--- TASK DATA ---

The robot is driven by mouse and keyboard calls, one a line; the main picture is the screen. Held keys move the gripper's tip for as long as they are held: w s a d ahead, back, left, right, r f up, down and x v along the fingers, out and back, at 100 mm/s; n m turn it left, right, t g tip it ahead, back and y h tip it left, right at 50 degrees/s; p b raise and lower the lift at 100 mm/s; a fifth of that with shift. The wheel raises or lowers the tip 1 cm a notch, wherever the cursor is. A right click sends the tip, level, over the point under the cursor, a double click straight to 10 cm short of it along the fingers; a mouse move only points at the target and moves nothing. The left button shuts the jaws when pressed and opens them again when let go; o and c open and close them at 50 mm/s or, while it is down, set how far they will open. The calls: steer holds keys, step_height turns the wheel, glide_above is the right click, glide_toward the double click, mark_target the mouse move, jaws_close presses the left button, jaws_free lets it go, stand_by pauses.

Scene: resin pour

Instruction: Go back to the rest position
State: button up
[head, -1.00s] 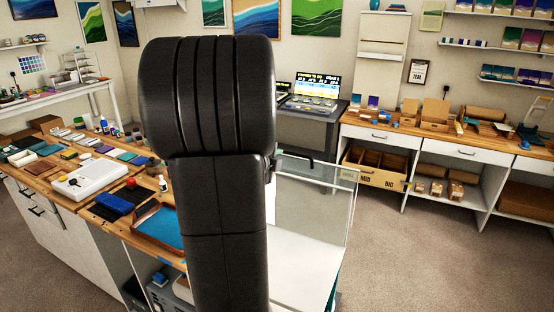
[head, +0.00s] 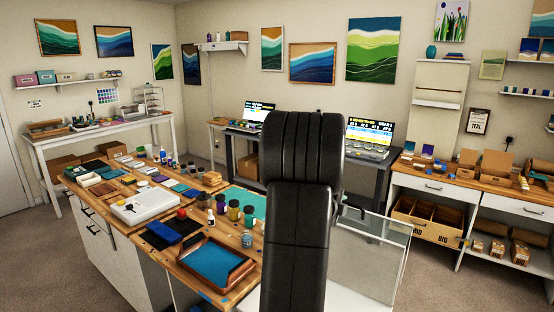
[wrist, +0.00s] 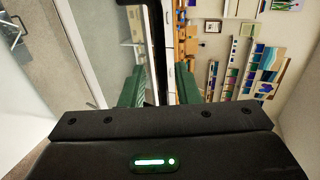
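My gripper (wrist: 159,88) shows in the wrist view as two green fingers with a clear gap between them. A dark upright bar shows through the gap, and I see nothing clasped. In the head view my dark arm stands upright right of the middle and hides most of what is behind it. The gripper itself cannot be made out there.
A wooden worktable (head: 150,238) at left holds a blue-lined tray (head: 216,262), a white device (head: 145,206) and several cups. A clear-walled enclosure (head: 375,258) stands close behind my arm. Shelves and a drawer counter (head: 437,187) are at right. Carpet is open at far left.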

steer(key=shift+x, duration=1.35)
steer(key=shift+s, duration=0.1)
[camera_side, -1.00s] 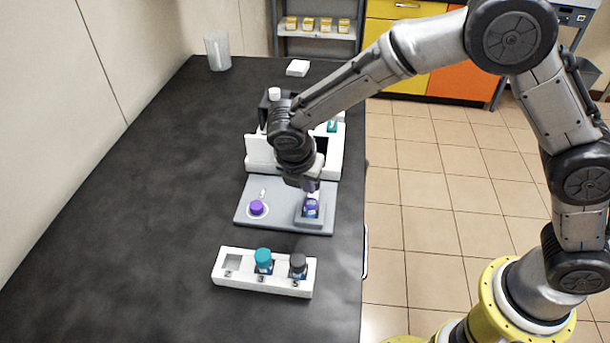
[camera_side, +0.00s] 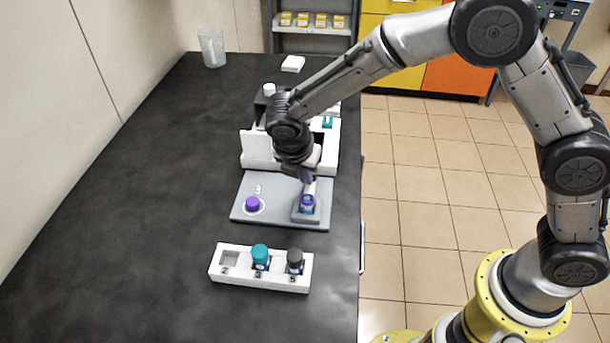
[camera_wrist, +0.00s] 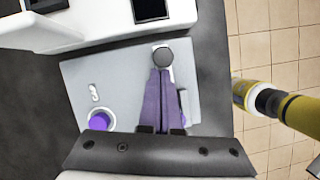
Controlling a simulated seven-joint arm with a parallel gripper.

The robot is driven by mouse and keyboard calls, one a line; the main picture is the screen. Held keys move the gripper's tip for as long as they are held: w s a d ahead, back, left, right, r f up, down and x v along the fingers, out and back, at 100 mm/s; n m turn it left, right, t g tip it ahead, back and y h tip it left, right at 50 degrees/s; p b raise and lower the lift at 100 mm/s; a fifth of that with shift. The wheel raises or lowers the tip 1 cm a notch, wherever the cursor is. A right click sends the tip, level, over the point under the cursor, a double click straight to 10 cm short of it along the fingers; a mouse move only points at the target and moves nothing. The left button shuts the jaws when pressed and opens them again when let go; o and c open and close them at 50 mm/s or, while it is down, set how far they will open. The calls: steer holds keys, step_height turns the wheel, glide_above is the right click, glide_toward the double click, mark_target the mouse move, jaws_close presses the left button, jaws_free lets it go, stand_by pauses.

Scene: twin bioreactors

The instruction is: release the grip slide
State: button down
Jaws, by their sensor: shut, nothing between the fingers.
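The grey plate (camera_side: 277,217) lies on the dark bench and carries a purple-capped item (camera_side: 252,204) at left and a raised block (camera_side: 310,219) at right. A vial with a blue-purple label (camera_side: 307,203) stands in that block. My gripper (camera_side: 308,181) is just above the vial. In the wrist view my gripper (camera_wrist: 161,75) has its purple fingers shut together with nothing between them. Their tips are beside a round dark knob (camera_wrist: 163,57) on a white piece; I cannot tell if they touch it. The fingers hide most of the block. I cannot tell for sure which part is the grip slide.
A white rack (camera_side: 240,275) in front holds a teal-capped vial (camera_side: 260,253) and a dark-capped vial (camera_side: 295,260); its left slot is empty. The white device (camera_side: 258,150) stands close behind the plate. The bench at left is clear, apart from a clear beaker (camera_side: 212,48) far back.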

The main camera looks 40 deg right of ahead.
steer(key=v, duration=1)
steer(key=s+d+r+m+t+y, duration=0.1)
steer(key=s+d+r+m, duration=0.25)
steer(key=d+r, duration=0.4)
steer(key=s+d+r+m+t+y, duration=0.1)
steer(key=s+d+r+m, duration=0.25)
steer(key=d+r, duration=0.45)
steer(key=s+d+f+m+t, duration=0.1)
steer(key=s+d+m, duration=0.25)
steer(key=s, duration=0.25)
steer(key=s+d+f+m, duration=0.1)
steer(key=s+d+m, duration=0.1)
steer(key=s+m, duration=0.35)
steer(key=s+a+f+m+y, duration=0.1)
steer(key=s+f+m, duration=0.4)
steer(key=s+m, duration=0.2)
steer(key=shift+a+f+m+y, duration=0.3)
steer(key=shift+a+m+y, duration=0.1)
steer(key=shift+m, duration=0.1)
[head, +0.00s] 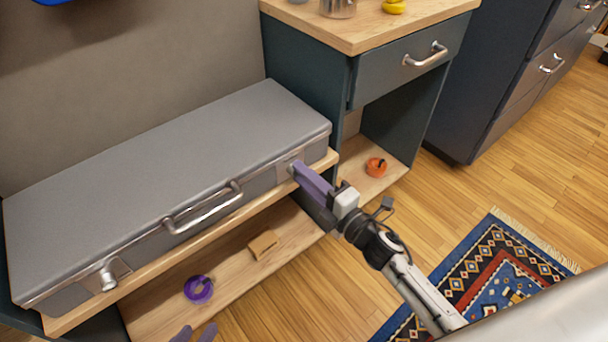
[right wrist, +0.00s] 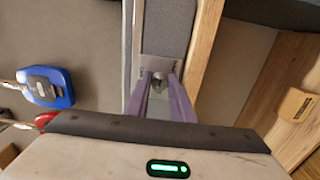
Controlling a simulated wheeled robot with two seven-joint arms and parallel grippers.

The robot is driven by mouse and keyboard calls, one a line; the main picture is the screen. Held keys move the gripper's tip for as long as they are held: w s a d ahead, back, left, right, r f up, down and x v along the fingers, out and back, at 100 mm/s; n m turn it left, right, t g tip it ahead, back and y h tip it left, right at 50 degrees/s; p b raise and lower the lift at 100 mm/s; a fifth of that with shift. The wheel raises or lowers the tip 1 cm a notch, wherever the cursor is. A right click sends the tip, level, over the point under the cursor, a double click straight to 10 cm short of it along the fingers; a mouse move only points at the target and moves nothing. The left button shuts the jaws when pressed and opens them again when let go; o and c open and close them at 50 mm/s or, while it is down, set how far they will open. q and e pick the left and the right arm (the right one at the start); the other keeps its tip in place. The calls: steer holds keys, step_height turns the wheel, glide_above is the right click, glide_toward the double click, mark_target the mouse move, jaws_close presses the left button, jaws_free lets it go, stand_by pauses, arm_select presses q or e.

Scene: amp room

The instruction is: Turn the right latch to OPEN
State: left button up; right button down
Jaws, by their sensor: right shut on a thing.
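A grey metal case (head: 170,150) lies closed on a wooden shelf, with a handle (head: 203,208) on its front. The left latch (head: 107,278) is a silver knob on a plate. The right latch (head: 288,162) is mostly hidden by my right gripper (head: 297,170). In the right wrist view the right latch (right wrist: 158,76) sits between the purple fingertips of my right gripper (right wrist: 158,88), which is shut on it. The markings on its plate are too small to read.
The lower shelf holds a purple ring-shaped thing (head: 198,289) and a tan block (head: 263,244). An orange thing (head: 376,167) lies under the desk drawer (head: 410,65). A patterned rug (head: 500,270) lies on the floor at the right.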

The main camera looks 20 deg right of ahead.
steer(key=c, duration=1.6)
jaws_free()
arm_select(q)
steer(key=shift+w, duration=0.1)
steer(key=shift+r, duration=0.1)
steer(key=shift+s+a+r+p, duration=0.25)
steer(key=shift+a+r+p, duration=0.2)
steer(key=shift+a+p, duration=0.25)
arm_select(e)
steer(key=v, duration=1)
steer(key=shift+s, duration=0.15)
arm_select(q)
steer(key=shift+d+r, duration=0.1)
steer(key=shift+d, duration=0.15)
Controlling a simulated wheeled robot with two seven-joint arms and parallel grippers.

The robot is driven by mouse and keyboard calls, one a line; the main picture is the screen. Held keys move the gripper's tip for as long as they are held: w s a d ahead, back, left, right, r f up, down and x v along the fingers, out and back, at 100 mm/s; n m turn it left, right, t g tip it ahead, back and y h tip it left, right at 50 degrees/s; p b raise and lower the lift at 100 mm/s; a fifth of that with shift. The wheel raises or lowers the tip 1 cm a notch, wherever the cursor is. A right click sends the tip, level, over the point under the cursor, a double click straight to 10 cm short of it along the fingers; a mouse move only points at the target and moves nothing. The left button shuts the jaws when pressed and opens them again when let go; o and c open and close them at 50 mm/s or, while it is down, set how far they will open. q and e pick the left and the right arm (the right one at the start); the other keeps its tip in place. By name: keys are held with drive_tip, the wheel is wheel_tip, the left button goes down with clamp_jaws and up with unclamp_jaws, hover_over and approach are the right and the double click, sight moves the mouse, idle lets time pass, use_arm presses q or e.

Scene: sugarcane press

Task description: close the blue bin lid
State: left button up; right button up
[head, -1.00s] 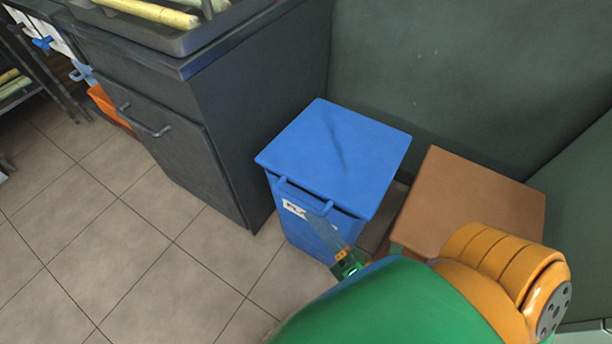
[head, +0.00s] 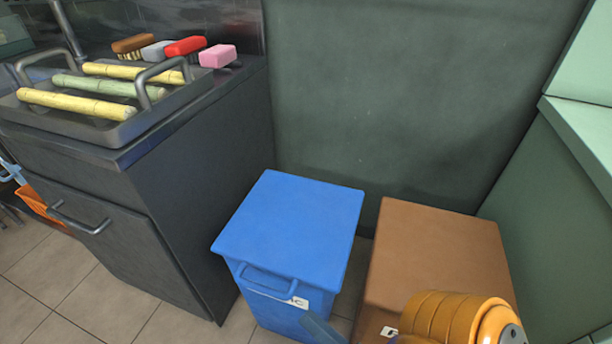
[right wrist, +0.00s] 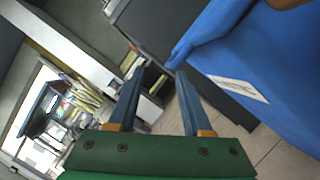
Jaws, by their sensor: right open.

---

_AIM_:
Reproduce exactly the lines above starting at the line containing "[camera_side, +0.00s]" and ending at the line containing "Controlling a simulated seven-joint", including both, but not the pictures.

_RESPONSE FOR THIS EXERCISE_:
[camera_side, +0.00s] 
[camera_wrist, +0.00s] 
Controlling a simulated seven-joint arm with a parallel gripper.

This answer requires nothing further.